The nine top contractors who won the 10 separate components for Tk 17.50 billion actually quoted lower than the Tk 17.95 billion estimate by the Roads and Highways Department (RHD) engineers.
The contractors submitted a total of 95 bids for the 10 contract components.
Their only fault after being asked by authorities was to agree to give the precious performance security in seven days instead of 28, which has now stalled the process.
It should, if anything, have speeded it up.
If a third tender is called, in nearly as many years, the price will go up by Tk 3.50 billion, if you believe the R&H estimates to be used for the project approval process.
The first tender was floated in Sept 2006, bringing six foreign and 10 local companies into the fray.
Of these, three foreign and seven local bidders were recommended by the technical committee to the ministry.
In April 2007, nearly seven months after the bidding process began, the tender was cancelled "without assigning any reason".
The project received a push from chief adviser Fakhruddin Ahmed, who in his anniversary address to the nation on Jan 12 this year promised to fast-track the process.
In March, a second tender was called, under the same terms and conditions as in 2006.
The pre-bid meeting, before the close of the tender, brought together most of the pre-qualified contractors.
But when the tender evaluation committee sent its report to the ministry, one of the 10 bidders - National-Navana Construction Joint Venture - who submitted the highest quotes in all 10 components lodged a complaint.
The complaint was: A clause in the tender document that says the performance security should be submitted within 7 (seven) days by successful bidders after issuance of letter of acceptance is a violation of the Public Procurement Rules.
Navana Construction, officials at the ministry admit, took part in both tenders and had not raised any objection during the pre-bid meeting or as the bidding drew to a close.
The ministry at this stage sought clarification from the Central Procurement and Technical Unit or CPTU, the author of the much-vaunted PPR.
CPTU's response appeared clear-cut: "The procuring entity under clause 4 (12) of PPR can modify or add in 'tender data sheet' or 'particular condition of contract' if it is not inconsistent with the particular clause of PPR 2006 and 2008."
On July 7, however, the ministry told the R&H chief engineers that it was cancelling the bidding process, citing "inconsistency" caused by the insertion of the 7-day deadline for performance security.
The adviser in charge was away at the time, and the ministry conveniently forgot that the right to cancel lies with the approving authority, in this case the cabinet purchase committee.
The ministry sought to argue that such a clause deterred foreign bidders from taking an interest in the project.
The fact was that the Sept 2006 tender drew six foreign bidders under the same condition.
It may have been right to say that the provision for payment in local currency, rather than the 7-day deadline, probably discouraged the prospective foreign bidders from participating.

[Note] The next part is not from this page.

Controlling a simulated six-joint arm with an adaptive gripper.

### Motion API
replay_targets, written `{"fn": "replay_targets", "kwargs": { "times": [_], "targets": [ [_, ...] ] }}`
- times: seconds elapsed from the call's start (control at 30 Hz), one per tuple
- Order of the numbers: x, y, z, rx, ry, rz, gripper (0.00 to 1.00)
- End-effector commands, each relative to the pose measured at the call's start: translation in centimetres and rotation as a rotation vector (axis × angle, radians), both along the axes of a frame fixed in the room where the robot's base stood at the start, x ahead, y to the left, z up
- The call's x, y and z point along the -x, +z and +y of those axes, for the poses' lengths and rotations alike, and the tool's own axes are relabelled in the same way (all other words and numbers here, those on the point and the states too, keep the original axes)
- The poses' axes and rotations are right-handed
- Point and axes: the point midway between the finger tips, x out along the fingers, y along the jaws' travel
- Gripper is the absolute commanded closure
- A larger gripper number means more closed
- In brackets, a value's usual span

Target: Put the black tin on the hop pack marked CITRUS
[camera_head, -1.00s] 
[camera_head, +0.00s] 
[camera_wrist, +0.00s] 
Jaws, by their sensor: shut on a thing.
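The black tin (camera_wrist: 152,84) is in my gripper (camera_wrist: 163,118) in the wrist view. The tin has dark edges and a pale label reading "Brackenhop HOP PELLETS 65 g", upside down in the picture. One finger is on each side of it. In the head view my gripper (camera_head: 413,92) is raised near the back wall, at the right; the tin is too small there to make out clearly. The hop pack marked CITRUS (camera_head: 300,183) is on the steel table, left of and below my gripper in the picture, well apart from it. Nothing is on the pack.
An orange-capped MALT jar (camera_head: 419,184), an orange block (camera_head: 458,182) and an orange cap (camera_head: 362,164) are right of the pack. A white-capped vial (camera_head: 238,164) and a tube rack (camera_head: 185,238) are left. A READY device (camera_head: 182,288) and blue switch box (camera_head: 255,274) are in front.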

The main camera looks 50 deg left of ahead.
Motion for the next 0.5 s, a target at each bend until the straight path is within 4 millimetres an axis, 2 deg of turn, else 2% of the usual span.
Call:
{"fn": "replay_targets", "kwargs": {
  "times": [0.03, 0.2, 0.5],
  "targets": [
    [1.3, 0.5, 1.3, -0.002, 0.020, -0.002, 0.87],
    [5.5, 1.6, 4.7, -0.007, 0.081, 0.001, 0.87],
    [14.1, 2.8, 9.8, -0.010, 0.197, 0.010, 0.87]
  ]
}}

It would have been difficult for them to repatriate profits from the project.
The matter eventually landed in the court of law, with the High Court asking the ministry to explain the cancellation and halting the order.
The Supreme Court, following an appeal, ordered a speedy disposal of the writ petition at the High Court.

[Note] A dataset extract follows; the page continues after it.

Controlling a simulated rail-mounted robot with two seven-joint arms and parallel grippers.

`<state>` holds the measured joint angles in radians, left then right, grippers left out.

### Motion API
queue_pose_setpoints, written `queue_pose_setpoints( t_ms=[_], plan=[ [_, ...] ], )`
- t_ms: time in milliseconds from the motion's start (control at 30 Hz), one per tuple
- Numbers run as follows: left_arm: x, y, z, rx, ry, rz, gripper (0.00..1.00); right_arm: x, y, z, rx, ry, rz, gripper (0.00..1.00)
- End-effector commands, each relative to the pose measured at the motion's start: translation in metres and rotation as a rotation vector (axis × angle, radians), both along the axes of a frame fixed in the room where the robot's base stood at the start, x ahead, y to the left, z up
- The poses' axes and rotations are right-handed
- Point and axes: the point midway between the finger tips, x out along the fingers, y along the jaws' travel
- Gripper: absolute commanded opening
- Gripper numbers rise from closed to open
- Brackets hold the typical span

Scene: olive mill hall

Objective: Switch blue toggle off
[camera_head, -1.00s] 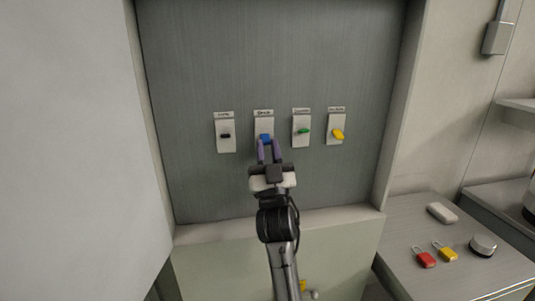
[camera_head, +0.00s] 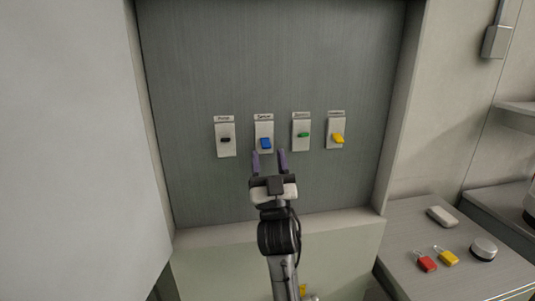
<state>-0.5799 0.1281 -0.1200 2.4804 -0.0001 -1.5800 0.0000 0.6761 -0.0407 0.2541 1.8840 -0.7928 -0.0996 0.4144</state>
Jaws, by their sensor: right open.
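The blue toggle (camera_head: 266,143) sits on a pale plate with a label above it, second from the left in a row on the grey panel (camera_head: 270,60). It hangs low on its plate. My right gripper (camera_head: 269,158) is open and empty, its two purple fingers just below the blue toggle and spread to either side of it. It appears apart from the toggle. My left gripper is not in view.
A black toggle (camera_head: 226,140) is to the left of the blue one; a green toggle (camera_head: 303,134) and a yellow toggle (camera_head: 338,139) are to the right. A red padlock (camera_head: 426,263) and a yellow padlock (camera_head: 448,257) lie on the right counter (camera_head: 400,226). A pale wall stands close on the left.

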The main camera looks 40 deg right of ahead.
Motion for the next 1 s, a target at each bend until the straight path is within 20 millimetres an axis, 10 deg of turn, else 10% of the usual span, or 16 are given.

The ministry, meanwhile, sent a summary to the cabinet committee seeking to sway the advisers so that the cancellation decision was cleared.
The July 28 meeting of the cabinet committee instead assigned two secretaries to see if the PPR was indeed flouted and if the ministry was right in ordering the cancellation.
The latest cabinet committee meeting on Sept 16 again ignored the communication ministry plea to cancel the tender and decided to seek opinion from the law ministry.
"The communications ministry cannot blame the contractors for its own mistakes," says one of the nine contractors, "if indeed it was a mistake to give seven days for performance security."
"Giving seven days instead of 28," says another, "did in no way affect the competitiveness or fairness of the bidding process.
"After all, the bottom line is price and quality. These pre-qualified contractors quoted a price lower than that which the government was willing to pay."
Infrastructure contractors are no saints; in many cases they, alongside engineers of various departments, are surely responsible for the poor quality of the country's public works.
But the mindless mandarins at the communications ministry are allowing the contractors in this case - no disrespect meant against the nine winners of the prestigious highway project - to look indeed like martyrs.